Photo credit: May Wilson and Tanguy Prevot

Trends, Esthetics, and Functionality in Product Design – Interview with Tanguy Prevot

What are the main trends in product design and what remains constant? What is influencing the creative process when designing life-saving products? What are the challenges? 

Honeywell’s product designers share how their highly awarded products were created and their vision for the future of product design. 

Tanguy Prevot, Lead User Experience Designer at Honeywell, the designer behind many respiratory products awarded the Red Dot and iF Design Award, discusses the innovation process and his latest projects for Honeywell. 

1.      How do you blend user needs with business goals?

The two are not necessarily opposite. In B2C (business-to-customer), you need to please the customer, who is most of the time the end-user. In our game, it’s B2B (business-to-business), so the end-user is not necessarily the decision-maker. That's where it becomes more difficult because, for example, in the context of protective equipment, you need to provide safety and compliance. And compliance is not necessarily what the end-user is thinking of. 

You can make things mandatory, but you also need to make sure the end-user has no good reason to reject the protective equipment. You make it comfortable, easy to use, easy to maintain, easy to store, and all these things, and then maybe integrate it in a system, so that the health and safety manager on the customer side can get notifications if something is wrong, or can have a really good overview of the status of the equipment, from asset management to maintenance scheduling to being informed if an event has happened. 

It's not enough to just think of the end-user.
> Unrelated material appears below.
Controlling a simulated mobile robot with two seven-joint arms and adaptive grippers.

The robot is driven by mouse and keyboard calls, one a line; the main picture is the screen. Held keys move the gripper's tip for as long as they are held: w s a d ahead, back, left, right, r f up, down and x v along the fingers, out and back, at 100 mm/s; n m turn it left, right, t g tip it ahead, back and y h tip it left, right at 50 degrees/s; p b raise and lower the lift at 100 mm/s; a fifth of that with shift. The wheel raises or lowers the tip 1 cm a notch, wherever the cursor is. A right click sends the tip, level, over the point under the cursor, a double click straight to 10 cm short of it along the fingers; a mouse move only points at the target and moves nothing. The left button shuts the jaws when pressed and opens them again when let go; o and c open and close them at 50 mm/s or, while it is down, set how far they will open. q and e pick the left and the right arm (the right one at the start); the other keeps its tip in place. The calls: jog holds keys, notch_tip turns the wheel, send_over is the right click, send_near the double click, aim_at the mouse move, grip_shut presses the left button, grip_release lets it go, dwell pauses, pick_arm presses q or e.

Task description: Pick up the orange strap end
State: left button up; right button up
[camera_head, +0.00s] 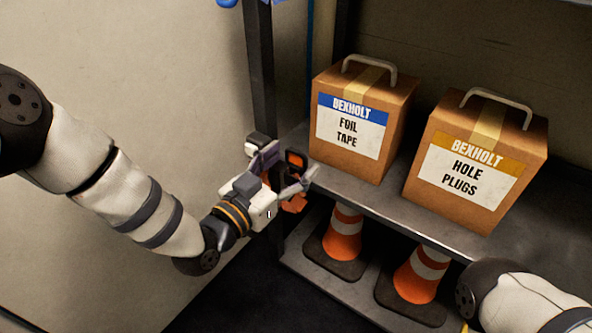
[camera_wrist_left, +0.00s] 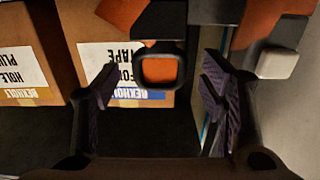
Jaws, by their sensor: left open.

And it's not necessarily a conflict either to satisfy different stakeholders, but sometimes it is a paradox. 

2.      How do you make sure you understand the need of the end-user customer?

You need a lot of sources of information, from the marketing organization, the offering management organization, but the best information is firsthand. We use VOC (voice of customer), so you visit the customer, you observe how they are doing their job, you ask questions, and try to figure out what's going on.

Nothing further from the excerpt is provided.